Der Ansatz beider Autoren in dieser Hinsicht ist gut, doch können viele ihrer Argumente auch schon durch das aufmerksame Nutzen von Instagram erkannt werden. Der Vergleich von Influencer:innen mit dem Kino und seinem Product Placement mit dem Zusatz, den Körper als Verkaufsfläche auszumachen, ist keine tiefgehende Analyse, sondern bleibt selbst an der Oberfläche. Hier wird nur die Werbung analysiert – ob im Kino oder auf Instagram. Auch bleibt beim Lesen die Frage auf der Strecke, wie die andere Seite der Influencer:innen ausschaut. Schließlich gibt es nicht nur den Werbekörper in den sozialen Medien, sondern auch Beiträge und Content, bei denen nicht explizit nur Werbung im Vordergrund steht. Denn jenseits der Werbung tauschen Influencer:innen Meinungen aus, bringen Kritik an und machen aus ihrer Sicht auf politische und gesellschaftliche Themen aufmerksam. Wie dies gerade in Form kurzer Videos funktioniert und wie sich dadurch gesellschaftliche Diskurse verändern, ist wichtig zu beleuchten. Hier fällt auf, dass die Analyse einseitig bleibt, lässt sie doch die diskursive Seite des Influencing außer Acht.

Viele Namen, nichts dahinter?

Zu dieser Einseitigkeit der Analyse scheint auf den ersten Blick nicht die Heranziehung von verschiedensten Autor:innen zu passen. So finden unter anderem Theoriebezüge aufTheodor W. Adorno und Eva Illouz ihren Platz, wenn es darum geht, wie die Beeinflussung von anderen Individuen vonstattengeht.

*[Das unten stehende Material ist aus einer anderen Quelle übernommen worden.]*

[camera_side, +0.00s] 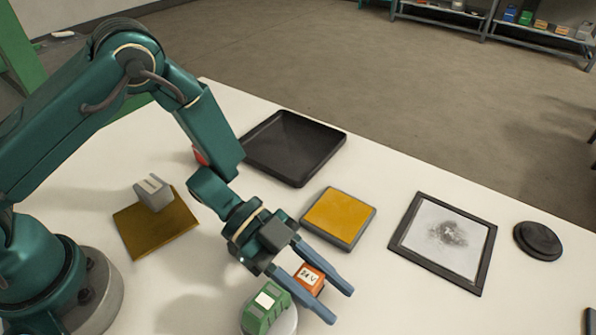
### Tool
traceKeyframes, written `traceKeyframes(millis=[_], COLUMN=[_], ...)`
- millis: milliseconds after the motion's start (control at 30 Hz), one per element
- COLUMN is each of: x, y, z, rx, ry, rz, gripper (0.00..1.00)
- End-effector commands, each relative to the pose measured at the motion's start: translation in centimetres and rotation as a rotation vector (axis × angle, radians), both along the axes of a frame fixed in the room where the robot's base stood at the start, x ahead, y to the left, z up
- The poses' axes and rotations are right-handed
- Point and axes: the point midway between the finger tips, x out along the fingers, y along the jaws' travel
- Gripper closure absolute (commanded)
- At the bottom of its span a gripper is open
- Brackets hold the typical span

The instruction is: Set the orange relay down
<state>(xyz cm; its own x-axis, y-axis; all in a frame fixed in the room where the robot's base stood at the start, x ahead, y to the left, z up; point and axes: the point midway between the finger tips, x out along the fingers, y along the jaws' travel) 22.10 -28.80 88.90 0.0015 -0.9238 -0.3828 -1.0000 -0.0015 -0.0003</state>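The orange relay (309,279) is a small block with a white label reading "24V". It sits between the two blue fingers of my gripper (337,304), which look closed on its sides. The gripper points down toward the lower right, over the front of the white table. Whether the relay touches the table below is hidden by the fingers. A green relay (262,309) with a white label stands just left of the gripper, on a pale round base (287,322).
On the white table (385,310) are a yellow pad (340,215), a black tray (295,148), a framed panel with a dark smudge (446,240) and a black round disc (538,241). A grey block (153,193) stands on a brown-gold plate (142,236). A red item (200,155) is partly hidden behind my arm.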

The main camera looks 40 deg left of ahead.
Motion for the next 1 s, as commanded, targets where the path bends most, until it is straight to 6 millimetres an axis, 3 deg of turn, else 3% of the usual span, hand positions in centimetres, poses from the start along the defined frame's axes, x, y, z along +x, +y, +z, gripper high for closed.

Dies sind Seitenhiebe auf die Werbung, die gezielt eingesetzt werden und nicht unpassend sind, durchaus aber tiefgreifender sein könnten.

Nymoen und Schmitt ziehen auch den Anthropologen und Begründer der Occupy-Bewegung David Graeber heran, um das Umfeld der Influencer:innen zu beschreiben. Hier würden Videos produziert und geschnitten, es würden Arbeitsplätze geschaffen, um sich Content auszudenken und diese dann in kleinen Videos oder in die »Storys« hochgeladen. Diese Arbeitsplätze bezeichnen die Autoren mit der vermeintlichen Rückendeckung von Graeber als »Bullshit-Jobs«. Doch kann hier Graeber nicht vollständig als Anwalt dieses Arguments dienen, denn sein Verständnis von »Bullshit-Jobs« ist durchaus differenzierter. Ob aus kulturpessimistischer und kapitalismuskritischer Sicht die Arbeit von Angestellten bei Influencer:innen einen Sinn hat oder nicht, die Verurteilung als »Bullshit-Jobs« scheint in jedem Fall recht voreilig. Die Analyse, die im Buch vorgestellt wird, ist also maßgelblich ökonomischer und filmanalytischer Natur, doch sind diese Analyseansätze nur eine Seite der Medaille. Es gibt noch mehr als den Werbekörper des:der Influencer:in, nämlich jenen, der Meinungen und Diskurse beeinflusst, sich mit »Inhalt statt Werbung« beschäftigt und versucht Feedbackschleifen von bestimmten Weltbildern zu durchbrechen. Schließlich ist Instagram als meinungsbildende Plattform nicht zu unterschätzen, auf der Influencer:innen eine mächtige Position einnehmen, Meinungen äußern und einander kommentieren.

Ein Beispiel für Beiträge dieser Art ist Tara-Louise Wittwer, die vor allem aus feministischer Perspektive Aussagen, meist anderer Influencer, anschaut und deren sexistisches Frauenbild kommentiert. So bringt Instagram seine eigenen Diskurse hervor – die ehemalige Fotoplattform auf die Strukturen der Werbung zu reduzieren, ist also einigermaßen unterkomplex. Leser:innen könnten also enttäuscht werden, wenn sie nach dieser Seite der Medaille in diesem Buch suchen, da diese hier nur oberflächlich betrachtet wird. Doch vielleicht liegt hier die Crux: Ob eine Analyse der Sozialen Medien so funktionieren kann, ist fraglich, denn jede:r ist dauerhaft mit dem analysierten Content konfrontiert, eine distanzierte Betrachtung wird dadurch schwierig. Vielleicht kann erst eine groß angelegte Analyse über Jahre hinweg es schaffen, das Phänomen »Influencer« wirklich differenziert betrachten.